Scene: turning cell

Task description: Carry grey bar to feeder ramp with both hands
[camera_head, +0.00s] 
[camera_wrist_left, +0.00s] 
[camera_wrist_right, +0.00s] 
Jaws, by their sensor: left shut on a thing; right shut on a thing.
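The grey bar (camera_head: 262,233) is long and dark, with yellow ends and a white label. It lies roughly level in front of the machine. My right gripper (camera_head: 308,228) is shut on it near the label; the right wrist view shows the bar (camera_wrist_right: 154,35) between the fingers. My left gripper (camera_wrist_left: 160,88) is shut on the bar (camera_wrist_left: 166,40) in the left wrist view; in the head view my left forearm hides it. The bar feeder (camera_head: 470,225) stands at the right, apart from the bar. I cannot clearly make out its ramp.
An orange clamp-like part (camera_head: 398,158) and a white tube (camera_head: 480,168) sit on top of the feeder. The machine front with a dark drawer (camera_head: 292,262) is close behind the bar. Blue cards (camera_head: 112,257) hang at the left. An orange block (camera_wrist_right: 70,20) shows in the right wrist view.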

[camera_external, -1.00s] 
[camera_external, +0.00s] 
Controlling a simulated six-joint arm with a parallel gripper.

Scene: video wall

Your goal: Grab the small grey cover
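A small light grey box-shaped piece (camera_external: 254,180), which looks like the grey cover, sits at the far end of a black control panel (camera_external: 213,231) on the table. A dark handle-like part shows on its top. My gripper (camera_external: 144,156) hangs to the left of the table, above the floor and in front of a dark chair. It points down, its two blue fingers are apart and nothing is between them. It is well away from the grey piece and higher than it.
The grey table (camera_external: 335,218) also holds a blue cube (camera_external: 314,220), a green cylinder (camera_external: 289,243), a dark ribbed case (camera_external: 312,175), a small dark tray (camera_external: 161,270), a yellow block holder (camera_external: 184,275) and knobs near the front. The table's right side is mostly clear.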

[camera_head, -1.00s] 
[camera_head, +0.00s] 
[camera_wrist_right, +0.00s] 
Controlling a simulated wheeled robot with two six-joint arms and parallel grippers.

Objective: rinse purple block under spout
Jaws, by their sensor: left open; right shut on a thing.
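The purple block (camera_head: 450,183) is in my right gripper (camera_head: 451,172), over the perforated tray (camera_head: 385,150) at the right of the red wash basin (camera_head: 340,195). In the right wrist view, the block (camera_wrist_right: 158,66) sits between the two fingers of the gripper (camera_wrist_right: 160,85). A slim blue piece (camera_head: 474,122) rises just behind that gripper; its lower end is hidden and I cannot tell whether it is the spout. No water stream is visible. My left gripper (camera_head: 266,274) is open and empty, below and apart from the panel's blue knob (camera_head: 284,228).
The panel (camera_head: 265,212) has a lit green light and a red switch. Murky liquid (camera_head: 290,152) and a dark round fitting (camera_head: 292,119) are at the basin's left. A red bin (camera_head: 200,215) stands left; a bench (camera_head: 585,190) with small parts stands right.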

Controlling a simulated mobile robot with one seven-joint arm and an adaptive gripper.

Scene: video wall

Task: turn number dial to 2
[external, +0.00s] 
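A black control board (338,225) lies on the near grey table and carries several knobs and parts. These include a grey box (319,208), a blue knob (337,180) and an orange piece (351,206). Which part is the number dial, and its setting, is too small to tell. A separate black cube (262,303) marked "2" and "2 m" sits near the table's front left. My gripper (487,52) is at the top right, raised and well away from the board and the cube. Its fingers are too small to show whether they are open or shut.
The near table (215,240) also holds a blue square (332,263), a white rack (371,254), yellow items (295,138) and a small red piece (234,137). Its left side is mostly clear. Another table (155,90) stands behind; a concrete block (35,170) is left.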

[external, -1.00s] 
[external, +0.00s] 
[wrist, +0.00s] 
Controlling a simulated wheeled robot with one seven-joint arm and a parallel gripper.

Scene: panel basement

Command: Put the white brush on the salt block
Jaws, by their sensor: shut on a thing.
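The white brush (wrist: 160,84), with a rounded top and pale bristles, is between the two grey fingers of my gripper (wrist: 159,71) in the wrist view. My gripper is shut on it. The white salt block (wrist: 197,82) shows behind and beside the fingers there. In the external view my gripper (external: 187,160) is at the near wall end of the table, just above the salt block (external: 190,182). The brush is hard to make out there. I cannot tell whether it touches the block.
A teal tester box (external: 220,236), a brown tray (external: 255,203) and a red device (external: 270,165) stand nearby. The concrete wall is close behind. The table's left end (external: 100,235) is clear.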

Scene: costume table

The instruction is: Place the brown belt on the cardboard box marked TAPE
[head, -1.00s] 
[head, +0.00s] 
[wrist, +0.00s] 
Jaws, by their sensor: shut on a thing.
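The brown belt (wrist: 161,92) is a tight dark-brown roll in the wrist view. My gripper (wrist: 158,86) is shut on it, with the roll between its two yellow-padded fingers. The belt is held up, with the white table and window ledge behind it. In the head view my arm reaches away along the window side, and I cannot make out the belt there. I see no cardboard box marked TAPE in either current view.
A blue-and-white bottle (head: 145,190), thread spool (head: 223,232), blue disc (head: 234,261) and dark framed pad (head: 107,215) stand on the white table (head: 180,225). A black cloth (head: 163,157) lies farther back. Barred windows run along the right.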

-- -- --

» **PROBLEM STATEMENT**
In the records above, locate each line with the word "joint". Copy all such lines.

» **TASK RESPONSE**
Controlling a simulated six-joint arm with a parallel gripper.
Controlling a simulated wheeled robot with two six-joint arms and parallel grippers.
Controlling a simulated mobile robot with one seven-joint arm and an adaptive gripper.
Controlling a simulated wheeled robot with one seven-joint arm and a parallel gripper.

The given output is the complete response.